-------- Provided data

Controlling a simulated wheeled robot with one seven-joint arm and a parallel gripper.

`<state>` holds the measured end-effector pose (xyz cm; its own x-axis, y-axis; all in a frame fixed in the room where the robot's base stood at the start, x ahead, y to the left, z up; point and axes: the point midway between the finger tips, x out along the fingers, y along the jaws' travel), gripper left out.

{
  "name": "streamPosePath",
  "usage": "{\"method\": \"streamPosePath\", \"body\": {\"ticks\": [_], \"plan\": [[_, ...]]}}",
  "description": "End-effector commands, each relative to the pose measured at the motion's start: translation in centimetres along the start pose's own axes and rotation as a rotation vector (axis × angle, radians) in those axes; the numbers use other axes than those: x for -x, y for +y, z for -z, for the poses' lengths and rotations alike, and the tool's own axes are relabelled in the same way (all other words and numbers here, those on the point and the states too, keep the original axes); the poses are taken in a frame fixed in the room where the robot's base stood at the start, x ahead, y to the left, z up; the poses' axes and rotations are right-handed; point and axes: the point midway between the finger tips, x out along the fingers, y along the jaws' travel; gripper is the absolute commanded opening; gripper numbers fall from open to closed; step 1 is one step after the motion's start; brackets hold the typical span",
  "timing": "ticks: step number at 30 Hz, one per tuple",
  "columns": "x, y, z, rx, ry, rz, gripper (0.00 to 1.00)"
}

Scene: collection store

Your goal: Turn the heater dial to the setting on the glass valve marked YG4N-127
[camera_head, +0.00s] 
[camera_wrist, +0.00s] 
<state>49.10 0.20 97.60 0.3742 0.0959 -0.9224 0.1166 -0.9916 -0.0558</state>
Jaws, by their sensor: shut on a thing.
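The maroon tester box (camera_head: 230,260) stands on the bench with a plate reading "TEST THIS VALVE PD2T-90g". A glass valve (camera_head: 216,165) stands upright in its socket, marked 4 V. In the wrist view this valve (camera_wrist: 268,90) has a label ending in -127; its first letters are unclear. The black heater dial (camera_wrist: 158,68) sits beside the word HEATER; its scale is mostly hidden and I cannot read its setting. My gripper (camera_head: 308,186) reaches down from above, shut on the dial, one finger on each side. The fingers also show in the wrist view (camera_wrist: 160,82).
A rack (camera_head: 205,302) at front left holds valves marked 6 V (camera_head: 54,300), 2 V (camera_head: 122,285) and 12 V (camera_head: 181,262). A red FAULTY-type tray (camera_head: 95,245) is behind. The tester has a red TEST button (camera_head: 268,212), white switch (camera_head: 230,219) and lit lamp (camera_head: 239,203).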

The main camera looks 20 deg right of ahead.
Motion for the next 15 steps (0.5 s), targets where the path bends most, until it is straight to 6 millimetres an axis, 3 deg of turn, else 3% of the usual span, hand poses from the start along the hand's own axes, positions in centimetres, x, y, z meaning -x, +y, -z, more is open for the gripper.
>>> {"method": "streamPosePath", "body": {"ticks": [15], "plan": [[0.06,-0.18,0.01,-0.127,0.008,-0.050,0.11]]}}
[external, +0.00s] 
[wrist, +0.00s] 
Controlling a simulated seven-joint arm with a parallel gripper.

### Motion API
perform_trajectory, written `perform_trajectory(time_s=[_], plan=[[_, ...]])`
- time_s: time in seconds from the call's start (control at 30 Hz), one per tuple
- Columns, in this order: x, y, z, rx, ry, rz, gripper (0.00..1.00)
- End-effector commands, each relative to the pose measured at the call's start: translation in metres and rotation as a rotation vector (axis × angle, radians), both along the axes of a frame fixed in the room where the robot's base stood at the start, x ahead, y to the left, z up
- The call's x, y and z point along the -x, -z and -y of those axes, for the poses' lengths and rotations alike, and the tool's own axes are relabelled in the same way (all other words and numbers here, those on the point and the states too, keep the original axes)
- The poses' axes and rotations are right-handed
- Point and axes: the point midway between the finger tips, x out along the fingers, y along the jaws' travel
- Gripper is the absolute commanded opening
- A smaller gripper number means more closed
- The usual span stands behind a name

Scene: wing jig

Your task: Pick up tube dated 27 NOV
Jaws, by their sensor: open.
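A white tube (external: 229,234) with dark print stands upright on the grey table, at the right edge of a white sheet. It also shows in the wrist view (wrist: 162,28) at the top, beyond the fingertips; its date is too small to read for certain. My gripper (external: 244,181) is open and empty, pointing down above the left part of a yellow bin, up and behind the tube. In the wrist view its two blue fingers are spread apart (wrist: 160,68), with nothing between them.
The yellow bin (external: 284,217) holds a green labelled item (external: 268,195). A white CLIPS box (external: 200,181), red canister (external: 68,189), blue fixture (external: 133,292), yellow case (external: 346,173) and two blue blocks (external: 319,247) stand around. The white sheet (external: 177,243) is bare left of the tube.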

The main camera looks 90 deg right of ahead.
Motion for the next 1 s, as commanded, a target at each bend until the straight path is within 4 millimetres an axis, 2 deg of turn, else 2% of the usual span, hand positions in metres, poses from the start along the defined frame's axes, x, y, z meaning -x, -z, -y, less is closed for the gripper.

----------------

Give back only a number, the number of lines where the string "lengths" occurs.

- **Answer to this task**
2